Das "Kein" im Titel stört mich dabei weniger als die damit verbundene Aussage: Warum, um alles in der Welt, hätte es bei der Vorstellung des neuen Romans des französischen Starautors Michel Houellebecq "schrille Töne" geben sollen? Und vor allem: Von welcher Seite hätten sie kommen sollen?

Gewiss: "Unterwerfung" ist islamkritisch. Aber erwartet man von Houellebecq, der schon als Frauenhasser, Rassist, Reaktionär und Religionsfeind ganz allgemein bezeichnet wurde, dass er vor versammeltem Publikum eine Brandrede gegen den Islam hält? Dazu ist Houellebecq zu klug - nicht aus taktischen Gründen, sondern weil er, bei aller Provokation, zu differenzieren vermag, und auch sein Roman nicht mit dem Dampfhammer daherkommt, sondern eher mit dem - freilich kundig geführten - Florett.

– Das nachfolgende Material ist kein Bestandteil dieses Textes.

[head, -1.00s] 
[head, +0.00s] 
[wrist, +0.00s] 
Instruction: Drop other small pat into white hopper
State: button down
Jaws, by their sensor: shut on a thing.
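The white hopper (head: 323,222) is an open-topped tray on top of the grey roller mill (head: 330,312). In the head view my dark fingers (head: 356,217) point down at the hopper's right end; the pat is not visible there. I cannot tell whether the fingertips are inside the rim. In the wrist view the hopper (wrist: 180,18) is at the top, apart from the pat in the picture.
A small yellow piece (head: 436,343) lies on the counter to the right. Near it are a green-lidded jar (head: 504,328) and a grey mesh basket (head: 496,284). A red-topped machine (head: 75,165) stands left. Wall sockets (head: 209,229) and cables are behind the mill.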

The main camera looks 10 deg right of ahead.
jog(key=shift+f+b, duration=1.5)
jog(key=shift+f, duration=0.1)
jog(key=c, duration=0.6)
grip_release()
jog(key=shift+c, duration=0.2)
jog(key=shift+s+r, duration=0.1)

Dann hätten "schrillen Töne" vonseiten der Muslime kommen sollen? Weil man ihnen derzeit ohnedies unterstellt, dass Kalaschnikow und Bombengürtel zu ihrer Alltagskleidung gehören? Auch ein schiefer Gedankengang, irgendwie, scheint mir.

Mein damaliger Chef hatte rein stilistische Bedenken gegen einen "Kein"-Titel. Heute hätte er damit auch rein inhaltlich recht gehabt.